OEMs like Dell, ASUS, hp, etc. has the ability to almost full customize their designs for a specific purpose and to save all the costs others would normally spend on unwanted features. It is true for Apple too. But the moment you need something more, something different, etc. these optimizations will work against you, and will make these OEM options worse for you.
@@williamc7367 Dude , my Lenovo Legion T5 is Chinese and 100 times better than this Dell G5!
Dell has always been the most underwhelming when it comes to hardware, let it be specs or design, but they charge for a higher than average price just for their brand name, which doesn't have much credits left at this point.
They also destroyed Alienware by continuously cutting corners everywhere for years.
This is what I can't understand. I've bee around computing for 35+ years and in Dell's entire existence I've never heard good things. I know no-one that recommends them, how are they still around?
It's a triumph of marketing over design, like Bose and Trek. But worse.
@@Nicksanders99 lobbing and getting into government contracts... My company has a 5 year free RMA & maintenance agreement... That means for us 5 years of $0 expense in office computers abd laptops
I think Dell mostly thrives on the enterprise and government sectors. I have no idea what percentage of their market is direct to consumer these days, but it can't be high.
In terms of enterprise, they make a pretty decent product at a reasonably low cost. It'll last the service life of the equipment, and then some. I have no complaint with their ultra-vanilla tiny desktops, monitors, servers, and so on. The service contracts have always been perfectly adequate. I don't think there's anything they can do to move the needle to a higher tier without disproportionate expense, when the highest factor is "how easy is this to deploy and maintain?" and "how cheap can we buy them?"
@@Nicksanders99 I used to work I.T for the Government 10 years ago, the entire state was outfitted with Dell shitbox systems including schools, I believe they still have the contract there. Schools at the time also had a thing where for a small fee every student could get alocated a laptop, they were also Dell.
I distinctly remember the amount of Dell 2100 laptop screens I had to replace every week being ludicrous, the back part of the lid was made of rubber and students with a backpack full of books would constantly crush the screen through the lid on top of the destructive types that just broke them for the hell of it.

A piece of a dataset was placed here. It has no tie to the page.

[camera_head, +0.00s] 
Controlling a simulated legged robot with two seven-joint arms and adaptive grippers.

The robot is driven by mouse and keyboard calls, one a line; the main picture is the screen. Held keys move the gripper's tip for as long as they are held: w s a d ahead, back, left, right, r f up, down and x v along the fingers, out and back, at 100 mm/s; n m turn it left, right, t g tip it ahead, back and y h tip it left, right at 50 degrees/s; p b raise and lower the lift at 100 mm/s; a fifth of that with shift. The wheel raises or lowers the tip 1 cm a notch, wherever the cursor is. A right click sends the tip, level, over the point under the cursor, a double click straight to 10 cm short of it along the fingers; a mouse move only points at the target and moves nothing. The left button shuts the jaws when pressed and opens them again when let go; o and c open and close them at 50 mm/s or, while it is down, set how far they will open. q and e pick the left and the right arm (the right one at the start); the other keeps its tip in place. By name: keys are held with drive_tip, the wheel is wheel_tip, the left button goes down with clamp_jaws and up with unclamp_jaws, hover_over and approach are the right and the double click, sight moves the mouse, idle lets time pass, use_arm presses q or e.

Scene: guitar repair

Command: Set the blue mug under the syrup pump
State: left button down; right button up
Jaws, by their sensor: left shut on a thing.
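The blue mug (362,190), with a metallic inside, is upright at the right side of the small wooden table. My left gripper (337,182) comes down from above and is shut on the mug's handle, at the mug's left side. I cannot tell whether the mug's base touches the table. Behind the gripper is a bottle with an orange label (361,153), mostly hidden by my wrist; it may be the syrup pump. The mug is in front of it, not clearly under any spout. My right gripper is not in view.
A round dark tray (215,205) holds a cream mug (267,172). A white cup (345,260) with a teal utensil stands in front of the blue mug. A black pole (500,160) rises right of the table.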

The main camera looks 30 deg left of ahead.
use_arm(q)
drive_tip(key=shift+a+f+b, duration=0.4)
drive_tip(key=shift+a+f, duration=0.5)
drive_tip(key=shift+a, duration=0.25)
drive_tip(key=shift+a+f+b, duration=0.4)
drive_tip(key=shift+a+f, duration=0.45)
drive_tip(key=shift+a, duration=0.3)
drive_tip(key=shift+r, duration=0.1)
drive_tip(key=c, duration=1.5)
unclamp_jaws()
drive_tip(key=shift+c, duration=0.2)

I love how in the beginning, Steve says nothing verbally, but at the same time says all. This is gold, not just for tech enthusiasts 😂
my first gaming pc was a Dell in the early 2000’s, how little I knew back then. $1500 and would barely play the game i bought it for, and that’s when I learned about their proprietary parts and inability to upgrade.

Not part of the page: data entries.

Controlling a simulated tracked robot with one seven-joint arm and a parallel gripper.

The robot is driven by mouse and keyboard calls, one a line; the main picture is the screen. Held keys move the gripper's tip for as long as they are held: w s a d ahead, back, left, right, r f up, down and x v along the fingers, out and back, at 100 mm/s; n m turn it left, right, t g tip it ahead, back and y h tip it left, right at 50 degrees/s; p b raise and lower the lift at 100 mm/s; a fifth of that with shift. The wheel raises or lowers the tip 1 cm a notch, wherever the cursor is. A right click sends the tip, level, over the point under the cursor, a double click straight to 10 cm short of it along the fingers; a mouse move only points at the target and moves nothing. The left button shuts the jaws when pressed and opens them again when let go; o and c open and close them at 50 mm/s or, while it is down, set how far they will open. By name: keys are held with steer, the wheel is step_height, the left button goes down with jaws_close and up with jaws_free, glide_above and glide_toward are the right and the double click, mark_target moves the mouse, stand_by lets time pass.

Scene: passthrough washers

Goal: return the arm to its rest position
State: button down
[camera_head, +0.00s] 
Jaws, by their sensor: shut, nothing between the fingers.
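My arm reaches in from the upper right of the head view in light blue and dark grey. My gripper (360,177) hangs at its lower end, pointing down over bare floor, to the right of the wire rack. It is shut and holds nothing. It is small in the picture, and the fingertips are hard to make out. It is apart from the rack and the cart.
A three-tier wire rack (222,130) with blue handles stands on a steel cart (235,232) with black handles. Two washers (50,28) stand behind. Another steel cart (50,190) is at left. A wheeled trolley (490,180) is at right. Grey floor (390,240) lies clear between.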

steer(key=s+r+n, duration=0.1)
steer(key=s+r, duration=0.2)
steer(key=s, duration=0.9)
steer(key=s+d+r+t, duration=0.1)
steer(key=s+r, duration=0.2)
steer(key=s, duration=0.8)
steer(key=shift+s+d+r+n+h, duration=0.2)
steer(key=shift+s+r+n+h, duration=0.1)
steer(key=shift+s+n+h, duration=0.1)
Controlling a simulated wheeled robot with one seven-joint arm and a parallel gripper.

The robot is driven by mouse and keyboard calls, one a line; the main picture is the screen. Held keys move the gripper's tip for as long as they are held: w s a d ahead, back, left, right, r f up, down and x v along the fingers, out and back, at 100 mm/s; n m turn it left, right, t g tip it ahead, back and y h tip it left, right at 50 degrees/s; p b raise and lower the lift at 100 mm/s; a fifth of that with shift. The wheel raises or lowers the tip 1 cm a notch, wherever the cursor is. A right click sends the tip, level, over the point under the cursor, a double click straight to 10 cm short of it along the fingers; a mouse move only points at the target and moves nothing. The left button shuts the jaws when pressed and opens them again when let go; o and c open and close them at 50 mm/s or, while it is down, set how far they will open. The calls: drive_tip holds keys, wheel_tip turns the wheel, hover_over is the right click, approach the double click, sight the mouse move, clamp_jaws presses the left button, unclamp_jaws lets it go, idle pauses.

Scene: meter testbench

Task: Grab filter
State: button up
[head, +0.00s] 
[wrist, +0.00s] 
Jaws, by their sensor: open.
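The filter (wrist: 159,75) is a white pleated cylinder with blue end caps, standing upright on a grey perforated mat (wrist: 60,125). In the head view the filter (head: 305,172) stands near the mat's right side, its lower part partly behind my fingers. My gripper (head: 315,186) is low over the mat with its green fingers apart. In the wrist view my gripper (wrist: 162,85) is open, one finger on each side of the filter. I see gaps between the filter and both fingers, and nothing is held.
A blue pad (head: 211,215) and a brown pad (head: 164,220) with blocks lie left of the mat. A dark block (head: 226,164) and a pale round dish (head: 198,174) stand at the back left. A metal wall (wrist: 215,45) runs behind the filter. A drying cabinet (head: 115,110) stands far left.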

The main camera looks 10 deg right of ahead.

I'd be interested in seeing this card 'improved'. Fixed as in - Slap on some thermal pads on the Vram, and the other bits that usually have it, take away the shroud, apply some.. Better thermal paste and.. somehow improve the mounting pressure? Is that even possible?
You could even call it 'Dellving into the barrel 2: Improving Dell's bullshit.'
You might be able to improve the mounting pressure with a set of spring tensioned screws.
I'm curious too. I bet you can make it decent.
its doing alright as is and I doubt one can fix the rest of cheap parts.. It generally seems to be an ok card but will die young due to bad parts..
The performance is on par with the MSI 1660 super. They might be able to improve longevity of the card though, by improving thermals.
@@adarshchoudhary1900 they, at least, could've showed us the difference between memory temp with pads.
"This fan is made by Powerlogic... They make fans" XD
Only fans? 😉
I've seen their cases and PSUs before, they're generic bottom-barrel crap competing with logisys
the only good thing coming out from them is keyboards and mouse, others are shit
It's good to know the fan was made by someone who makes fans, thanks Steve.
You can see steve's love for dell in the way he treats the gpu lmao he almost threw it on the table when disassembling
The more that goes on in the GPU front, the more I like and appreciate my little RX570.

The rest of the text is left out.